You can call rdd.coalesce(1).saveAsTextFile('/some/path/somewhere') and it will create /some/path/somewhere/part-0000.txt.

If you need more control than this, you will need to do an actual file operation on your end after you do a rdd.collect().

Notice, this will pull all data into one executor so you may run into memory issues. That's the risk you take.

nod
  • 191
  • 1
  • 5
7

As I said in my comment above, the documentation with examples can be found here. And quoting the description of the method saveAsTextFile:

Save this RDD as a text file, using string representations of elements.

In the following example I save a simple RDD into a file, then I load it and print its content.
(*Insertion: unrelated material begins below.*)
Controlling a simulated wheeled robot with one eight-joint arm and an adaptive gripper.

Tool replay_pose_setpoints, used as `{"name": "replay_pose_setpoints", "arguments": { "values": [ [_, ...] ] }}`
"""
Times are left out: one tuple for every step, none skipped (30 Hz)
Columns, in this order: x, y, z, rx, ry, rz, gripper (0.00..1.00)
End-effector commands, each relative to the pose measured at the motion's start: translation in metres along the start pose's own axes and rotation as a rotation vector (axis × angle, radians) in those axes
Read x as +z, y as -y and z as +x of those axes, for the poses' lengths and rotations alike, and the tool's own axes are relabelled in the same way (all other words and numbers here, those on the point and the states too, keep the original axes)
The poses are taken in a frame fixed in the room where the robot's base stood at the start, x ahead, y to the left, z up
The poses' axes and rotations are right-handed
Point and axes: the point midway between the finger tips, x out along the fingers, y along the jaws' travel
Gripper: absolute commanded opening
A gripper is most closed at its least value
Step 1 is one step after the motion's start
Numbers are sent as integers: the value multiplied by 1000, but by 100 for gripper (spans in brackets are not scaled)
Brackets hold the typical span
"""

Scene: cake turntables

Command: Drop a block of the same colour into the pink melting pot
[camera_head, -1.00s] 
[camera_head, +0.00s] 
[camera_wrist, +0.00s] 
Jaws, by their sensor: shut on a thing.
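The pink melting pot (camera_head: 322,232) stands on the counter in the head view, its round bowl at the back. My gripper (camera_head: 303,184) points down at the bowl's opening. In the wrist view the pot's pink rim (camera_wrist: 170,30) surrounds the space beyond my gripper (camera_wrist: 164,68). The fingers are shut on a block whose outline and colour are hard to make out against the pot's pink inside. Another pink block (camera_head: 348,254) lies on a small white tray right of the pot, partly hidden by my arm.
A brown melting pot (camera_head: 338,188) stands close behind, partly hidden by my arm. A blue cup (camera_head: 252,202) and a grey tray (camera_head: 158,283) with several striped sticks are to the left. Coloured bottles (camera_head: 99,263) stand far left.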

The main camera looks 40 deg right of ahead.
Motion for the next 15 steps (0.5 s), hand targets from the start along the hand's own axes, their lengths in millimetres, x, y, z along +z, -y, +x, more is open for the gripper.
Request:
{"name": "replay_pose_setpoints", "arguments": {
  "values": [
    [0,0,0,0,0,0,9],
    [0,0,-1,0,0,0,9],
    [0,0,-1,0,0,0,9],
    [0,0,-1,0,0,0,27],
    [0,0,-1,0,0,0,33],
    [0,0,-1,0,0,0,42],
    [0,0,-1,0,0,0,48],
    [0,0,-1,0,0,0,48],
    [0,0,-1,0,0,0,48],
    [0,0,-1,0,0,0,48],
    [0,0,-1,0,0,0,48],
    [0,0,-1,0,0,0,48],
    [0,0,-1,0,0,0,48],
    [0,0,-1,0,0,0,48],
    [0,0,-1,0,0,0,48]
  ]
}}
samples = sc.parallelize([
    ("abonsanto@fakemail.com", "Alberto", "Bonsanto"),
    ("mbonsanto@fakemail.com", "Miguel", "Bonsanto"),
    ("stranger@fakemail.com", "Stranger", "Weirdo"),
    ("dbonsanto@fakemail.com", "Dakota", "Bonsanto")
])

print samples.collect()

samples.saveAsTextFile("folder/here.txt")
read_rdd = sc.textFile("folder/here.txt")

read_rdd.collect()

The output will be

('abonsanto@fakemail.com', 'Alberto', 'Bonsanto')
('mbonsanto@fakemail.com', 'Miguel', 'Bonsanto')
('stranger@fakemail.com', 'Stranger', 'Weirdo')
('dbonsanto@fakemail.com', 'Dakota', 'Bonsanto')

[u"('abonsanto@fakemail.com', 'Alberto', 'Bonsanto')",
 u"('mbonsanto@fakemail.com', 'Miguel', 'Bonsanto')",
 u"('stranger@fakemail.com', 'Stranger', 'Weirdo')",
 u"('dbonsanto@fakemail.com', 'Dakota', 'Bonsanto')"]

Let's take a look using a Unix-based terminal.

usr@host:~/folder/here.txt$ cat *
('abonsanto@fakemail.com', 'Alberto', 'Bonsanto')
('mbonsanto@fakemail.com', 'Miguel', 'Bonsanto')
('stranger@fakemail.com', 'Stranger', 'Weirdo')
('dbonsanto@fakemail.com', 'Dakota', 'Bonsanto')
Michael Mior
  • 28,107
  • 9
  • 89
  • 113
Alberto Bonsanto
  • 17,556
  • 10
  • 64
  • 93
2

It's not possible to name the file as @nod said. However, it's possible to rename the file right afterward. An example using PySpark:

sc._jsc.hadoopConfiguration().set(
    "mapred.output.committer.class",
    "org.apache.hadoop.mapred.FileOutputCommitter")
URI = sc._gateway.jvm.java.net.URI
Path = sc._gateway.jvm.org.apache.hadoop.fs.Path
FileSystem = sc._gateway.jvm.org.apache.hadoop.fs.FileSystem
fs = FileSystem.get(URI("s3://{bucket_name}"), sc._jsc.hadoopConfiguration())
file_path = "s3://{bucket_name}/processed/source={source_name}/year={partition_year}/week={partition_week}/"
# remove data already stored if necessary
fs.delete(Path(file_path))

df.saveAsTextFile(file_path, compressionCodecClass="org.apache.hadoop.io.compress.GzipCodec")

# rename created file
created_file_path = fs.globStatus(Path(file_path + "part*.gz"))[0].getPath()
fs.rename(
    created_file_path,
    Path(file_path + "{desired_name}.jl.gz"))
Juan Riaza
  • 1,618
  • 2
  • 16
  • 35